O’Melveny had a score of 4.862 from its midlevel associates on a scale of one to five, the American Lawyer reports.
The overall average satisfaction score was 4.32 for all 73 large law firms that participated in the survey, the American Lawyer reports in another story.
The survey found that midlevel associates “are increasingly satisfied with the openness of firm leadership, how firms communicate about making the partnership, and the opportunity to build relationships with partners,” according to the American Lawyer.
At the same time, associates are less happy with their work, finding it less interesting and satisfying than last year, the survey found.
More than 4,000 third-, fourth- and fifth-year associates participated in the survey.
The American Lawyer discussed the findings with Stephanie Biderman, a managing director with Major, Lindsey & Africa’s associate practice group.
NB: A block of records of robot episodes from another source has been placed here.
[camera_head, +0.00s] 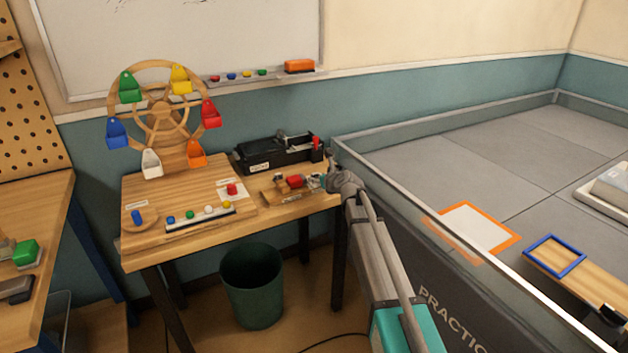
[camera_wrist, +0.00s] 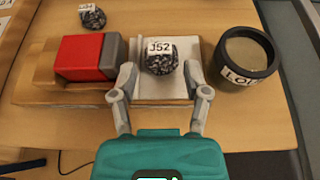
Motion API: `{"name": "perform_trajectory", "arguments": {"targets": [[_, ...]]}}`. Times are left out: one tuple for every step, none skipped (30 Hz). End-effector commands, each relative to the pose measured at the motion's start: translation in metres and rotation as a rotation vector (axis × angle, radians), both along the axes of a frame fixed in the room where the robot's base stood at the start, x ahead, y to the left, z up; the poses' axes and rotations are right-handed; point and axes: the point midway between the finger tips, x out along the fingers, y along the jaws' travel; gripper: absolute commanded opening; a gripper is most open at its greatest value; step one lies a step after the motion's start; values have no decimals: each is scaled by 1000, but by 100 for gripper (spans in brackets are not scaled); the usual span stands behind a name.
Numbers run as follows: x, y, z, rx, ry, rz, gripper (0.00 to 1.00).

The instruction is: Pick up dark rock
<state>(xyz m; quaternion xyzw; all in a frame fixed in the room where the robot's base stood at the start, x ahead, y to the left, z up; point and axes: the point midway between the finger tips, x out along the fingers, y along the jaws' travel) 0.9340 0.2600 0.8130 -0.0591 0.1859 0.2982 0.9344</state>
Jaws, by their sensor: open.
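A dark speckled rock (camera_wrist: 159,62) with a white label reading "J52" sits on a pale plate (camera_wrist: 152,96) in the wrist view. My gripper (camera_wrist: 159,80) is open, with one finger on each side of this rock. I cannot tell whether either finger touches it. A second dark rock (camera_wrist: 92,18) with a white label lies on the table, toward the upper left of the wrist view. In the head view my gripper (camera_head: 328,181) is at the right end of the wooden table, and the J52 rock is too small or hidden to make out.
A red block (camera_wrist: 85,57) with a grey end sits left of the J52 rock. A black-rimmed round container (camera_wrist: 246,58) with a partly visible label stands close right. A black device (camera_head: 277,153) and a Ferris wheel model (camera_head: 163,118) stand on the table. A bin (camera_head: 252,286) is below.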

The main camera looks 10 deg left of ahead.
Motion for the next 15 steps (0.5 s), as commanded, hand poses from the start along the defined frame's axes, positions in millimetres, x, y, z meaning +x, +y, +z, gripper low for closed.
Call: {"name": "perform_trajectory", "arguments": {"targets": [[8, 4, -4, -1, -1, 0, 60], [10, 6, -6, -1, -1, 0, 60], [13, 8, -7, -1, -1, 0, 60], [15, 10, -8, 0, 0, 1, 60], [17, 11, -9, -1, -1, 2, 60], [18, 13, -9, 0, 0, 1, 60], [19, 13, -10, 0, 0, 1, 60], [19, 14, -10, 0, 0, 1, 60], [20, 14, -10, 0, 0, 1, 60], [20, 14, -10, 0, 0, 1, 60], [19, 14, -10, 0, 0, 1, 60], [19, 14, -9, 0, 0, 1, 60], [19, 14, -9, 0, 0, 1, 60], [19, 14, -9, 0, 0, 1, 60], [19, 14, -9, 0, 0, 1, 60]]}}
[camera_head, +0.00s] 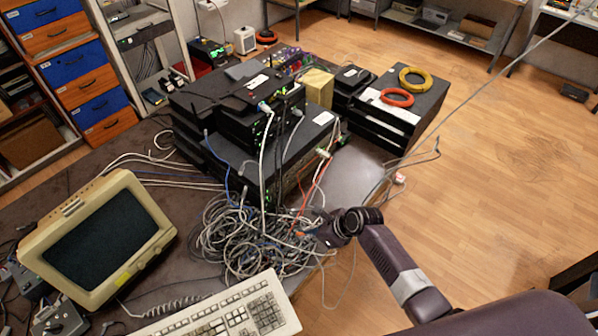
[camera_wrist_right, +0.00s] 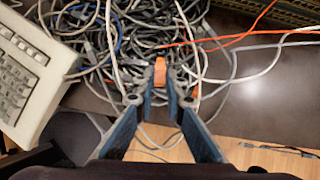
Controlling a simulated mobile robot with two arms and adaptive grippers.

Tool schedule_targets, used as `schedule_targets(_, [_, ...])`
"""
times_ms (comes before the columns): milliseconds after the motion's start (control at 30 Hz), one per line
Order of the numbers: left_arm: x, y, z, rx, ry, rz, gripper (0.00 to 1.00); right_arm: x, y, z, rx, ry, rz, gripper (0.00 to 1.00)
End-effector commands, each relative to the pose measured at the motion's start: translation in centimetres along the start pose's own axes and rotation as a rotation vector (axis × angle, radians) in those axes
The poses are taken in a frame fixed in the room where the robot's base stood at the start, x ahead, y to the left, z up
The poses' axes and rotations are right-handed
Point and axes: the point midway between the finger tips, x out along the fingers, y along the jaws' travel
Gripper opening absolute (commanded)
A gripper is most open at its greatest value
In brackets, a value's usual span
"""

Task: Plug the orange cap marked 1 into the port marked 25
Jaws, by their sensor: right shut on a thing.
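The orange cap (camera_wrist_right: 160,72) is between the fingertips of my right gripper (camera_wrist_right: 160,80), which is shut on it above the tangle of cables. No number on the cap can be read. In the head view my right gripper (camera_head: 318,232) is low, in front of the stack of black network boxes (camera_head: 318,132) and at the right edge of the cable heap. A row of ports (camera_wrist_right: 285,12) shows at the top right of the wrist view, apart from the cap. The port marked 25 cannot be picked out. My left gripper is not in view.
Grey and white cables (camera_head: 235,235) lie heaped before the boxes, with an orange cable (camera_wrist_right: 225,38) crossing. A keyboard (camera_head: 225,312) and a beige monitor (camera_head: 100,235) stand at the left. The table (camera_head: 355,170) is bare right of the boxes.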

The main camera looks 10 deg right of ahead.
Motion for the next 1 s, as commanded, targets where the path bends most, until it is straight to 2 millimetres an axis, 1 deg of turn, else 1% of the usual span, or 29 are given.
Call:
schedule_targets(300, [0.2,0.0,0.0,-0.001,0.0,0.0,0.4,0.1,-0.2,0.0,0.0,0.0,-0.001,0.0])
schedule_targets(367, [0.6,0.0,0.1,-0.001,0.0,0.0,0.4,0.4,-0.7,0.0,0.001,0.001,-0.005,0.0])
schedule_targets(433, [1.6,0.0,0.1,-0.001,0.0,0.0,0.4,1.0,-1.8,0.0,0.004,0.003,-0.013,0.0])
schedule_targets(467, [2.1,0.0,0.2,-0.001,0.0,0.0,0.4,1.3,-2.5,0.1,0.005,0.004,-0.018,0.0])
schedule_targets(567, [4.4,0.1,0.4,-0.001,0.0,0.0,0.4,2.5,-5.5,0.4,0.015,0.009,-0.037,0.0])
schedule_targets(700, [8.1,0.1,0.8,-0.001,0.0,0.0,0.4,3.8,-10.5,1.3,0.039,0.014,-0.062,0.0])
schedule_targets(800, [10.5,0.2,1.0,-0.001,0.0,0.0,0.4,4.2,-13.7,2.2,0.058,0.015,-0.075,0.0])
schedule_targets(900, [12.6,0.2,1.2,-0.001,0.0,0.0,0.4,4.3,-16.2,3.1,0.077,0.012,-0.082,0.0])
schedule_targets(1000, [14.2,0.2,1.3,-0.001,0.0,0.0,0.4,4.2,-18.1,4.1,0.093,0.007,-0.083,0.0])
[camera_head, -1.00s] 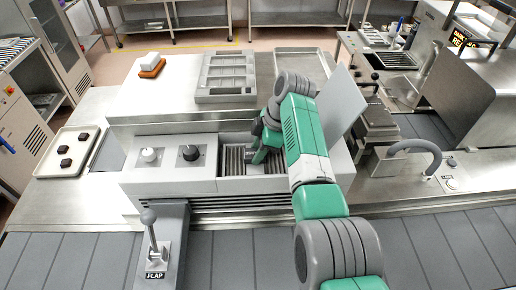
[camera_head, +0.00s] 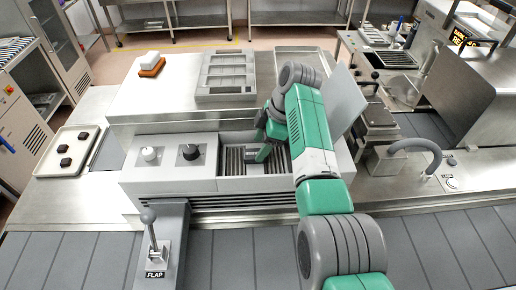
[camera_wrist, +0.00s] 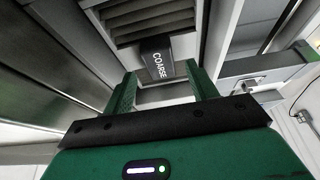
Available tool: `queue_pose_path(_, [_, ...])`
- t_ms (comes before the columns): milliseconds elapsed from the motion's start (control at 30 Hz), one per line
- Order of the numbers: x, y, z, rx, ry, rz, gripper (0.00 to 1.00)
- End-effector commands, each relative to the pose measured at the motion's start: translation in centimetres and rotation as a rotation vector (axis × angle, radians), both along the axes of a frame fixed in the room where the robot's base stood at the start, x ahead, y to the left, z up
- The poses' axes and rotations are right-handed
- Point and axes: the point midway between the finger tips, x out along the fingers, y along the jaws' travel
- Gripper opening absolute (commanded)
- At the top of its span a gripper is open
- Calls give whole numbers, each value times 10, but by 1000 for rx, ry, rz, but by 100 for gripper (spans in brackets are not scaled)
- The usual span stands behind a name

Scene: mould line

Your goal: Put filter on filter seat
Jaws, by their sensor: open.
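A dark slatted insert, apparently the filter (camera_head: 235,161), lies in a rectangular recess in the front of the grey machine housing. In the wrist view its slats (camera_wrist: 150,22) show at the top, with a dark tab marked COARSE (camera_wrist: 158,64) at the near end. My gripper (camera_head: 263,150) is over the right part of the recess. In the wrist view my open gripper (camera_wrist: 162,82) has its green fingers on either side below the tab, with a gap between them. I cannot tell the seat apart from the recess; the arm hides part of it.
A raised lid (camera_head: 341,103) stands right of the recess, close to my arm. Two knobs, white (camera_head: 149,154) and black (camera_head: 190,152), are to the left. A FLAP lever (camera_head: 151,236) stands in front. A slotted grey tray (camera_head: 227,74) lies behind.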

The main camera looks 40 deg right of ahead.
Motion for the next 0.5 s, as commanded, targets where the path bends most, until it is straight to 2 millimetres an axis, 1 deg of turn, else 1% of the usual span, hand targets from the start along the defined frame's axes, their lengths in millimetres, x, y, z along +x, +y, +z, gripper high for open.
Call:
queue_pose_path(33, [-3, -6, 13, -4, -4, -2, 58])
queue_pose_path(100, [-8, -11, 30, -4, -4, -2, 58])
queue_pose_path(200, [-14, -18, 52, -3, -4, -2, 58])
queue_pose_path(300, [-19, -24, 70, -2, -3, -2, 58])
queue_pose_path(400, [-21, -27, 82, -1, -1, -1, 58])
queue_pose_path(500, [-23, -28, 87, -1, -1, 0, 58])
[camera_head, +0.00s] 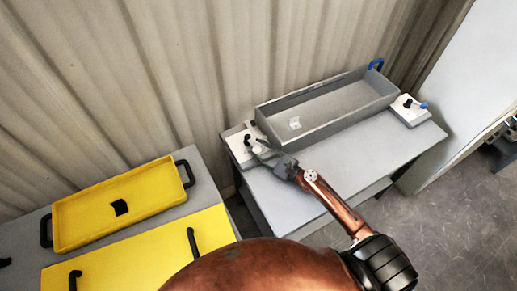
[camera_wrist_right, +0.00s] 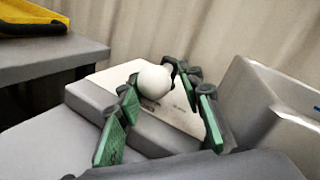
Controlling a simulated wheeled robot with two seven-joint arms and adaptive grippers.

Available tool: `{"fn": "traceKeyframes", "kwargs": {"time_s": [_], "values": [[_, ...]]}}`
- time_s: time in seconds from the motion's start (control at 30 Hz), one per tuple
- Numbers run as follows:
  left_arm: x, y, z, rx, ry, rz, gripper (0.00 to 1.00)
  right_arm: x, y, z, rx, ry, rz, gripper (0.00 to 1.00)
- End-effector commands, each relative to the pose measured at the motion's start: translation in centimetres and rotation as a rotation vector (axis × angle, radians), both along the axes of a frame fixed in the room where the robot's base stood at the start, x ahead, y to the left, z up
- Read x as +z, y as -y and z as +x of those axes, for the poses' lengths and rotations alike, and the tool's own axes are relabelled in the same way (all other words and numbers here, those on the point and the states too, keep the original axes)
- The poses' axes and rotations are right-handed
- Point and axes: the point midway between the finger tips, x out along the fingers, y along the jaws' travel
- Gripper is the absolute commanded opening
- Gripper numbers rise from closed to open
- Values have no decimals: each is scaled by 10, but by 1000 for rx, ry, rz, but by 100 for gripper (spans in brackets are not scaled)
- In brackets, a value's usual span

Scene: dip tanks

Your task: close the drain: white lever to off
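The white lever's round knob (camera_wrist_right: 155,80) stands over a white control box (camera_wrist_right: 175,118) in the right wrist view. In the head view this box (camera_head: 236,150) sits at the left end of the grey tank (camera_head: 340,119). My right gripper (camera_head: 262,150) is over the box, beside the lever. In the wrist view its green-padded fingers (camera_wrist_right: 160,95) are spread apart, with the white knob between and just beyond their tips. I cannot tell whether either finger touches it. The lever's shaft and its exact setting are hidden. My left gripper is out of view.
A blue handle (camera_head: 375,65) shows at the tank's back corner. A yellow tray (camera_head: 75,228) and a yellow panel (camera_head: 140,258) lie on the left table. A corrugated wall is close behind.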

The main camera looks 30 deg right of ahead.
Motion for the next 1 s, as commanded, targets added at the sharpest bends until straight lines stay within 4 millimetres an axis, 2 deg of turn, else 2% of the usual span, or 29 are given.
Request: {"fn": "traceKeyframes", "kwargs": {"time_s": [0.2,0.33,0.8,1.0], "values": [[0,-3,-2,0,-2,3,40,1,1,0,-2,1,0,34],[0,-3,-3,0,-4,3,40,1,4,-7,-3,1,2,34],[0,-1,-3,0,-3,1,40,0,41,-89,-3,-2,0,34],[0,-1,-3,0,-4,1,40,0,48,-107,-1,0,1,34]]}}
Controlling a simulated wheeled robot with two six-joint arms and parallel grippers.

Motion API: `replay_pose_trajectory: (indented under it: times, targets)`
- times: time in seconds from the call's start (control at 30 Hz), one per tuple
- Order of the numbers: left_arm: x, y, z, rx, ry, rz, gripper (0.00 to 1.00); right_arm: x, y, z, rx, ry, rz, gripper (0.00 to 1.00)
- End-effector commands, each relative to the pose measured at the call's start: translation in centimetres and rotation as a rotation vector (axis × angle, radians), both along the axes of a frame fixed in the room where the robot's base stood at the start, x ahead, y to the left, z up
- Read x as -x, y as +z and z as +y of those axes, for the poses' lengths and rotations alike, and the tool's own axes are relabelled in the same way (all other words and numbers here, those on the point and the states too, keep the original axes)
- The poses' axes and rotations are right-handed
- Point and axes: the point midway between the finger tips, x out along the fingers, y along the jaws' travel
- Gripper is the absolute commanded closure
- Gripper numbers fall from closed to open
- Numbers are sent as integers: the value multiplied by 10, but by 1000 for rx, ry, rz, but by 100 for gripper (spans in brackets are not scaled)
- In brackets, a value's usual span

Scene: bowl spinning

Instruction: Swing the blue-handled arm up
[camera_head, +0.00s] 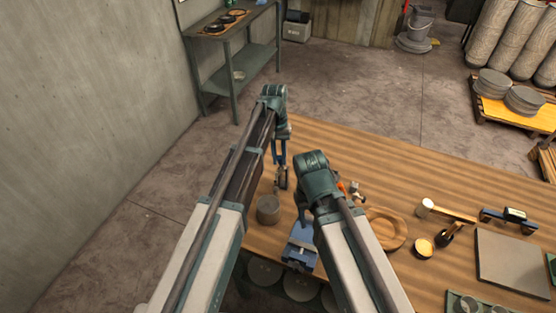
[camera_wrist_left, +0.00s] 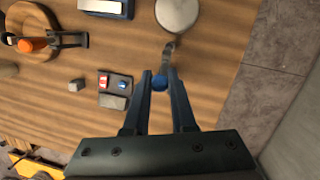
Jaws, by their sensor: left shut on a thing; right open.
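The blue-handled arm shows in the left wrist view as a thin metal arm (camera_wrist_left: 167,52) with a round blue handle (camera_wrist_left: 160,83) at its end. My left gripper (camera_wrist_left: 161,78) is shut on the blue handle, with one finger on each side. In the head view my left gripper (camera_head: 279,160) is over the table's far left part, and the handle is hard to make out. My right gripper (camera_head: 303,217) is open, lower in the head view, above a blue block; its own arm largely hides it.
A grey cylinder (camera_head: 268,209) stands near the left gripper. The blue block (camera_head: 300,250) is at the table's near edge. A wooden ring-shaped dish (camera_head: 398,236), mallet (camera_head: 445,210) and grey plate (camera_head: 512,262) lie to the right. A small panel (camera_wrist_left: 116,86) has red and blue parts.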

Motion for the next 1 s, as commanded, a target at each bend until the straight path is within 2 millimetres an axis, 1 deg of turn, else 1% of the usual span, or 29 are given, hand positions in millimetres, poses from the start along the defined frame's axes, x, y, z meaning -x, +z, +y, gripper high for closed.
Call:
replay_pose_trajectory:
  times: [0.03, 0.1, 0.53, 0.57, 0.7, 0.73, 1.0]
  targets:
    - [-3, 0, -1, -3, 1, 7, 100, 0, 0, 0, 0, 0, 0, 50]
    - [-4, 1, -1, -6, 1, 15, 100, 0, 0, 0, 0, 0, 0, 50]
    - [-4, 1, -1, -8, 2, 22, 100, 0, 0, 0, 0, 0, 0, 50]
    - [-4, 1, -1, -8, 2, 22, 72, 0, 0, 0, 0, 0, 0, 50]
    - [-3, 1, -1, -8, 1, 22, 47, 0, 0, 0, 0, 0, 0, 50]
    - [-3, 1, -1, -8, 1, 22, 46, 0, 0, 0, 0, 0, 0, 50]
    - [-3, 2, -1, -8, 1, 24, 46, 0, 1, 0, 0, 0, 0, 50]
The survey reflects what she is hearing, Biderman said.
“I’m hearing from a lot of associates about communication and transparency, and the big takeaway is that associates feel that communication [from their firms] is way up,” Biderman told the American Lawyer. “Some associates are telling me that even when firms are communicating bad news, they’re still glad the firms shared it and aren’t aren’t trying to hide anything.”
The top five law firms for associate satisfaction are:
1.) O’Melveny & Meyers, with a score of 4.862
2.) Blank Rome, with a score of 4.756
3.) Paul Hastings, with a score of 4.733
4.) Shearman & Sterling, with a score of 4.681
5.) Goulston & Storrs, with a score of 4.669
O’Melveny also was No. 1 when midlevel associates were asked to score law firms on “firm-provided technology,” “firm-provided training,” “technology support” and “technology on behalf of clients,” the American Lawyer reports in a separate story.
When associates answered open-ended questions, associates expressed frustration with technology at their law firm in 169 instances.
“Having constant laptop issues is frankly embarrassing,” wrote one third-year associate in San Diego. “It also does make you feel devalued when you’re cranking out long hours and have a technical problem that’s completely out of your hands, only to get at best a Band-Aid solution. The firm can afford a new laptop.”
Associates also mentioned work-life balance more than 200 times, according to another American Lawyer story. The findings indicate that millennial associates place a higher value on personal time than Generation X and baby boomer lawyers.